We show that the birefringence a level of 2 × 10⁻⁴ can be achieved for Fiber #1 with the core diameter up to 35 µm, NA = 0.18 and the effective mode areas of 556 µm² and 648 µm² for the x- and y-polarization modes. In this case, the core is composed of interleaved layers of pure silica glass and 15 mol.% Ge-doped silica glass with the thickness of 300 nm each. A further increase of the birefringence is possible in Fiber #2 structure, where the un-doped low refractive index layers in the core are replaced by the F-doped silica. A single mode fiber maintaining polarization (B = 4 × 10⁻⁴) can be achieved for the core composed of 300 nm thick interleaved layers of 15 mol.% Ge-doped silica glass and 6.1 mol.% of F-doped silica. Again, it has been demonstrated that, for the core diameter of 35 µm, the effective mode areas are 522 µm² and 697 µm² for the x- and y-polarization modes.

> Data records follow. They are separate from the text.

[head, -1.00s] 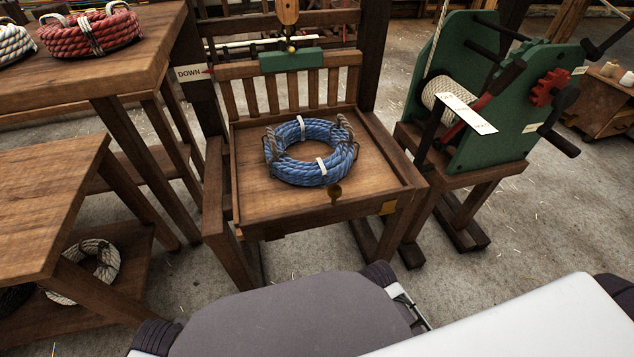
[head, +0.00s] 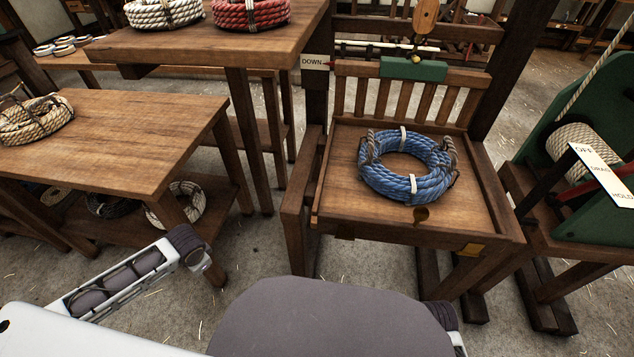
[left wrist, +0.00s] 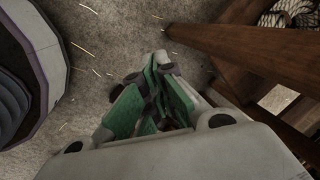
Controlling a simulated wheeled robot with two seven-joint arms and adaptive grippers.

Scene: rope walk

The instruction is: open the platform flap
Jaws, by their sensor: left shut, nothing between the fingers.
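The wooden platform (head: 340,200) has low side rims and a slatted back, and carries a blue rope coil (head: 405,165) with pale bands. The front board is upright; I cannot tell which part is the flap. In the left wrist view my left gripper (left wrist: 152,98), with green fingers, is shut and empty above the concrete floor, apart from the wooden legs. It does not show in the head view. My right gripper is not in view.
A wooden table (head: 120,140) with a rope coil (head: 32,118) stands at left. A taller table (head: 220,45) holds white and red coils. A green winch (head: 590,150) stands close at right. A "DOWN" sign (head: 313,62) is on the left post. Floor before the platform is clear.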

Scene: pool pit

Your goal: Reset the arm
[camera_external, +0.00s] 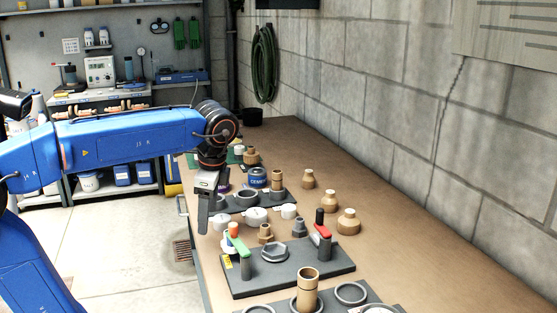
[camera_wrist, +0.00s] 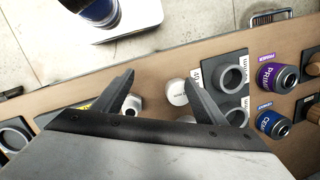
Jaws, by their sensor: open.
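My blue arm reaches across from the left in the external view. My gripper (camera_external: 204,213) points down at the left edge of the long brown workbench (camera_external: 380,226). In the wrist view my gripper (camera_wrist: 164,84) has its two dark fingers spread wide apart. White fittings (camera_wrist: 177,92) lie beneath, near the right finger. The gripper appears above the fittings and not touching them.
A dark board with red- and green-handled parts (camera_external: 290,270) lies on the bench. Behind it are white caps (camera_external: 256,215), a blue cement can (camera_external: 257,177) and a purple primer can (camera_wrist: 278,76). Tan fittings (camera_external: 348,222) stand near the block wall. Concrete floor (camera_external: 130,225) lies open left of the bench.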

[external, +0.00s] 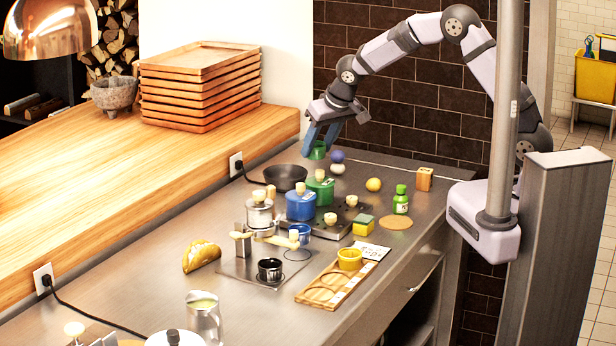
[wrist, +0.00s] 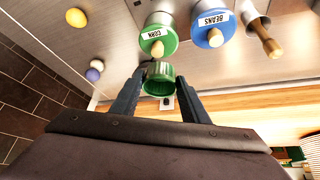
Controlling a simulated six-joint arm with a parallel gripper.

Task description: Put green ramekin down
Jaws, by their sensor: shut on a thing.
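The green ramekin (external: 317,150) is held between the fingers of my gripper (external: 322,137), raised at the back of the steel counter. In the wrist view the ramekin (wrist: 159,80) sits between the two dark fingertips (wrist: 160,85), its hollow side facing the camera. My gripper is shut on it. In the external view the fingers partly cover it. A wooden board (external: 312,296) with round recesses lies at the front of the counter, with a yellow ramekin (external: 349,259) at its far end.
A green CORN pot (external: 321,188) and a blue BEANS pot (external: 300,206) stand near the gripper, with a black pan (external: 285,177) to their left. A purple ball (external: 337,156) and a white ball (external: 338,169) are close on the right. A lemon (external: 374,184) and a green bottle (external: 400,200) stand farther right.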

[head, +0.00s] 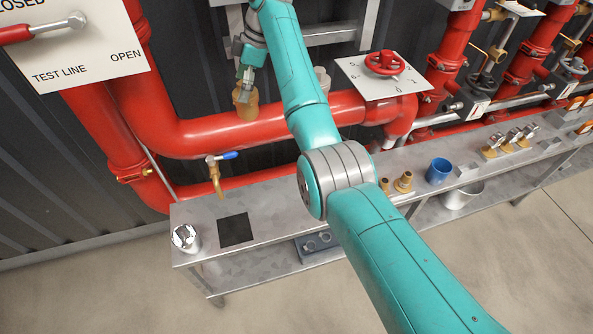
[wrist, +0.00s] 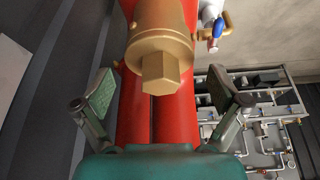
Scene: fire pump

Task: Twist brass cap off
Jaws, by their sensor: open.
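The brass cap (head: 246,105) sits on the red pipe, below the end of my arm in the head view. In the wrist view the cap (wrist: 162,45) is a round brass body with a hexagonal end facing me. My gripper (wrist: 160,88) is open, with one finger on each side of the hexagonal end. Clear gaps show between both finger pads and the brass. In the head view my gripper (head: 246,78) is small and partly hidden, just above the cap.
A brass tap with a blue lever (head: 222,157) is on the lower pipe. A steel bench (head: 200,215) below holds a black pad (head: 235,230), a metal cup (head: 186,238), a blue cup (head: 438,170) and brass fittings (head: 403,182). A red handwheel (head: 384,63) is on the right.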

Finally, the single mode LMA polarization maintaining fiber with the core diameter of 30 µm, and the effective mode areas of 573 µm² and 804 µm² for the x- and y-polarization modes can be obtained if the fiber cladding is composed of 2 mol.% Ge-doped silica to increase its refractive index and ensure single mode operation. In this case, the phase birefringence is estimated as B = 1.92 × 10⁻⁴ for the 1550 nm wavelength. A further increase of the core diameter causes that only the x-polarization component of the fundamental mode is guided. This property can be used to develop polarizing fibers with a large mode area over 766 µm².

The proposed solution offers a higher effective mode area than previously proposed LMA polarization maintain fibers (Table 1). The main strength of our design is use of the artificially anisotropic core glass, which allows for inducing the birefringence with no need to use any stress-applying parts, as in most other solutions so far. With no stress applied, the fiber diameter can be scaled independently, e.g., can be adapted to the LMA active fibers for pump delivery, or to telecom components for the standard 125 µm diameter. The presented results are limited to assumed level of doping of silica glass. Further increase of effective mode area and birefringence of single mode fibers with anisotropic core are possible if higher doping level of silica is accepted.

The presented results are based only on theoretical considerations and computer simulations. However, importantly the birefringent properties of a fiber with an anisotropic core composed of interleaved subwavelength layers of high and low refractive indices have also been confirmed experimentally [20].